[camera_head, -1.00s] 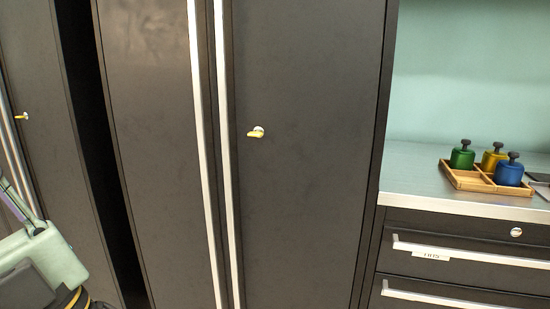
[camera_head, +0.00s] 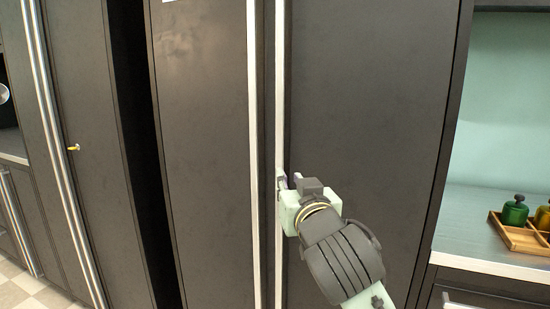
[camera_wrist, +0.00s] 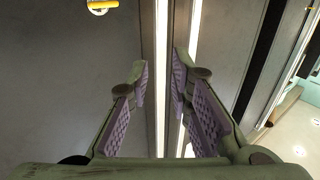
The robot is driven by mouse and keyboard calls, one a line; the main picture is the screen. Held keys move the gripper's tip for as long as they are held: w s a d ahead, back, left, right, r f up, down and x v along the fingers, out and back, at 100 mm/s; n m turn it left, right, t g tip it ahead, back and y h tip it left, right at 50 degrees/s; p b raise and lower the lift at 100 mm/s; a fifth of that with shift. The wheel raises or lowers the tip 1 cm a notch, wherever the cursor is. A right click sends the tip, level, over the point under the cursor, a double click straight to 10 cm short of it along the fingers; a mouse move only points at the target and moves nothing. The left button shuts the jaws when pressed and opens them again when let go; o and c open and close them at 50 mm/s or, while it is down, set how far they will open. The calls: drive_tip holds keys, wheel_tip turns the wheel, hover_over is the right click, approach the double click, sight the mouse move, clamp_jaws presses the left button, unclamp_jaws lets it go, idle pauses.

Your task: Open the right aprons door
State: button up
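The right door (camera_head: 365,110) is dark grey and looks closed. Its long pale vertical handle (camera_head: 279,90) runs along its left edge. My gripper (camera_head: 285,182) is at this handle, at about mid-picture height. In the wrist view, my gripper (camera_wrist: 160,80) has its two purple-padded fingers apart, one on each side of the handle (camera_wrist: 162,40). I see gaps between the pads and the bar. The head view partly hides the fingertips behind the gripper body. A yellow key (camera_wrist: 103,8) sits in the door at the wrist view's upper left.
The left door (camera_head: 205,140) has a parallel handle (camera_head: 253,120) close beside the right one. Another cabinet with a key (camera_head: 74,148) stands at left. A counter (camera_head: 490,235) at right holds a wooden tray (camera_head: 522,240) with a green container (camera_head: 515,212).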

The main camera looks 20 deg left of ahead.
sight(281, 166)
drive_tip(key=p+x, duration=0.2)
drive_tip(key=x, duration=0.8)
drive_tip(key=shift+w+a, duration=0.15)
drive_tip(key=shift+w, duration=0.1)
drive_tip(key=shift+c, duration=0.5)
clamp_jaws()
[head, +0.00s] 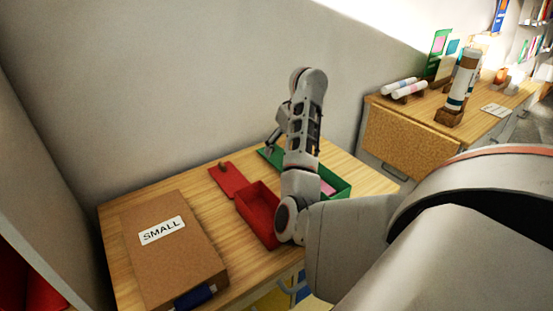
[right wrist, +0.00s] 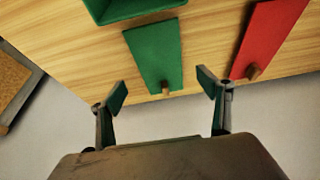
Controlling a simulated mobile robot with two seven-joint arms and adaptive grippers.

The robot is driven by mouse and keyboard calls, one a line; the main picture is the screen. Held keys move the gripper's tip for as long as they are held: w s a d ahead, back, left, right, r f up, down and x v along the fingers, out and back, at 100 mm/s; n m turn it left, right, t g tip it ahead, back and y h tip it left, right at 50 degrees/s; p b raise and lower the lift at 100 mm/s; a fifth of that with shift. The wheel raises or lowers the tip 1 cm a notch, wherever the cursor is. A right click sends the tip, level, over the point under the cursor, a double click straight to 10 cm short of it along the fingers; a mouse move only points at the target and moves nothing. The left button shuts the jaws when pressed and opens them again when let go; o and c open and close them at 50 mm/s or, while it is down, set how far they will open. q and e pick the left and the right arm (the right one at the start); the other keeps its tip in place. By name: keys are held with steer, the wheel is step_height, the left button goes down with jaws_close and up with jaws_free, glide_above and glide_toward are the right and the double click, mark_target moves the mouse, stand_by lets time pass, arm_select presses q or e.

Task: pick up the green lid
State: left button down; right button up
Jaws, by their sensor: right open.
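The green lid (right wrist: 152,50) lies flat on the wooden table in the right wrist view, with a small brown knob (right wrist: 165,88) near its end at the table edge. In the head view only part of the green lid (head: 265,153) shows beside my arm. My right gripper (right wrist: 162,90) is open and empty, its two fingers spread to either side of the knob in the picture. Whether they are down at the knob's height I cannot tell. In the head view the right gripper (head: 271,144) hangs over the lid. My left gripper is not in view.
The red lid (head: 231,183) with its own knob lies left of the green lid. An open red box (head: 259,211) and green box (head: 340,187) stand nearer. A cardboard box marked SMALL (head: 158,260) fills the left. The wall is close behind the table.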

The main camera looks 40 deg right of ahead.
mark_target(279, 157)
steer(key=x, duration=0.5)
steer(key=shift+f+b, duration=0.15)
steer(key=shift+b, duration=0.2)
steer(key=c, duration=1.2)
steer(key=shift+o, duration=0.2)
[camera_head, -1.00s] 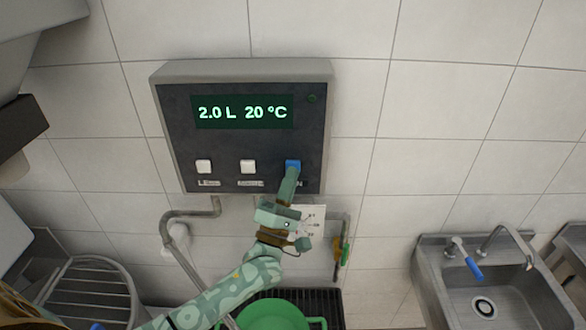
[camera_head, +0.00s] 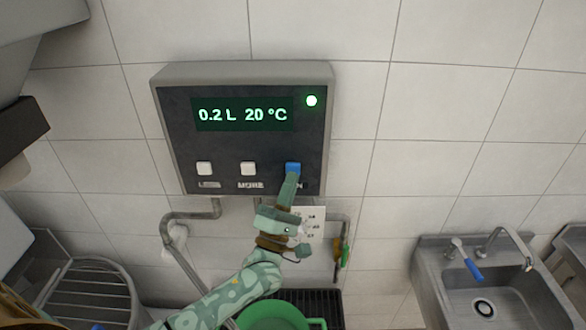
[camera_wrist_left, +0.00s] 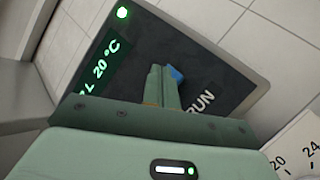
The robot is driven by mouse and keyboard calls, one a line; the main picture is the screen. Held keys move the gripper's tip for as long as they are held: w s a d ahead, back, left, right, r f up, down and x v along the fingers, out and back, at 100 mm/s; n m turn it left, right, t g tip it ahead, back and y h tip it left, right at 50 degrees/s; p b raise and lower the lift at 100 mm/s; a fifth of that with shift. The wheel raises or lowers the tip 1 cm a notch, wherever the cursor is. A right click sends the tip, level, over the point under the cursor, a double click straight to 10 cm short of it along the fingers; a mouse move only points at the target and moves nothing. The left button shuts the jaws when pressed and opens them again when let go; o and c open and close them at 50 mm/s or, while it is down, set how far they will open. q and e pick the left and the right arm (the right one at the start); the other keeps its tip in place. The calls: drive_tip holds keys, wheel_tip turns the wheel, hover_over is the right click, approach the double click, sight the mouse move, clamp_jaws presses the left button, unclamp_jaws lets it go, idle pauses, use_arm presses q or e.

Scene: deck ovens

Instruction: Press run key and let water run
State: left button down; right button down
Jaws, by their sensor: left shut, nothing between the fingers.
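A grey water meter panel (camera_head: 228,146) hangs on the tiled wall. Its display (camera_head: 243,114) reads "0.2 L 20 °C", and a round lamp (camera_head: 311,101) at its upper right is lit green. The blue run key (camera_head: 293,168) is at the panel's lower right; it also shows in the left wrist view (camera_wrist_left: 176,74), near the word RUN. My left gripper (camera_head: 291,180) is shut and empty, its fingertips at the blue key; whether they touch it I cannot tell. A green bucket (camera_head: 272,316) stands below on a dark grate. My right gripper is out of view.
Two white keys (camera_head: 204,168) sit left of the blue one. A pipe (camera_head: 190,214) and a printed white card (camera_head: 314,223) are below the panel. A steel sink (camera_head: 440,290) with a blue-handled tap stands at the right.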

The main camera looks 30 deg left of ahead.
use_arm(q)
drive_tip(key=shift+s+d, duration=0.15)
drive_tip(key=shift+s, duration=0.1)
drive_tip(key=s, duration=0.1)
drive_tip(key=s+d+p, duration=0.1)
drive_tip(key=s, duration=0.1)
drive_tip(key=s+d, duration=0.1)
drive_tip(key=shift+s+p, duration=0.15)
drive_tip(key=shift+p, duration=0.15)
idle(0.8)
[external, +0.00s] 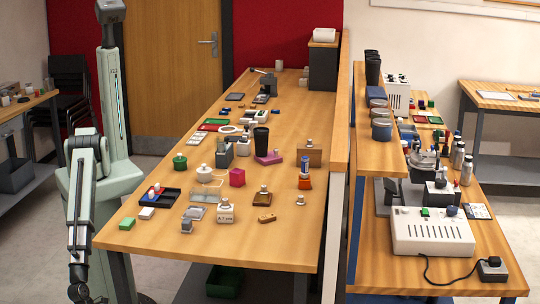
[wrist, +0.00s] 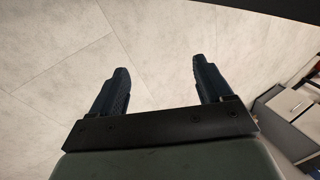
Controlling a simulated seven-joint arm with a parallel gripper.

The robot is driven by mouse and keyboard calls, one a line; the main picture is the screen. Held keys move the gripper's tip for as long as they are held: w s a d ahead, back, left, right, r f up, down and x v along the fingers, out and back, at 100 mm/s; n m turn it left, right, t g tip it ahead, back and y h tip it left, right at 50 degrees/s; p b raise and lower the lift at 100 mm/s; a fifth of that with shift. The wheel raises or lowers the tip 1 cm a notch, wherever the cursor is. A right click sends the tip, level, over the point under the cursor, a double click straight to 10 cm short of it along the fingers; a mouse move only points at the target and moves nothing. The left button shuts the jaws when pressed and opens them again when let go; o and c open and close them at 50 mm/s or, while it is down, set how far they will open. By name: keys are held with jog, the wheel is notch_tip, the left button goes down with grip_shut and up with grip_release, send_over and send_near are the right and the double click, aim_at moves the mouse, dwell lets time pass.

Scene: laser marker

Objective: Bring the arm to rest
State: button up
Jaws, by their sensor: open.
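My gripper (wrist: 160,78) is open and empty in the wrist view, its two dark fingers spread wide over the pale tiled floor (wrist: 150,35). In the external view my pale green arm (external: 82,190) stands at the left end of the wooden table and hangs downward. The gripper end (external: 85,298) is low, below the tabletop level and off the table's left front corner, partly cut off by the lower picture edge. Its fingers are too small to make out there. Nothing is between or touching the fingers.
A grey cabinet (wrist: 290,105) shows at the right in the wrist view. The floor under the gripper looks clear.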

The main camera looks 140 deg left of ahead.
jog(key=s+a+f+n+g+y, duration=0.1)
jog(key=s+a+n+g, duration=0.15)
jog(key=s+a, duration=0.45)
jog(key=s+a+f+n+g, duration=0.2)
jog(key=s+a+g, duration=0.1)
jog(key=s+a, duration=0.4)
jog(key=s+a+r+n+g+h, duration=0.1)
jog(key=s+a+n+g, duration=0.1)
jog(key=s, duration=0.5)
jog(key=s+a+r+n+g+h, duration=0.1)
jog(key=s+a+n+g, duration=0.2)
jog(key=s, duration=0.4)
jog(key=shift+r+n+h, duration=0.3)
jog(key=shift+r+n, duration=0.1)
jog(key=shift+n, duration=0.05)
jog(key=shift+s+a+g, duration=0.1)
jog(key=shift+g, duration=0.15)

* * * * *

**Work required:**
From the data above, show each line that contains "joint".

**Result of this task:**
Controlling a simulated mobile robot with two seven-joint arms and adaptive grippers.
Controlling a simulated seven-joint arm with a parallel gripper.

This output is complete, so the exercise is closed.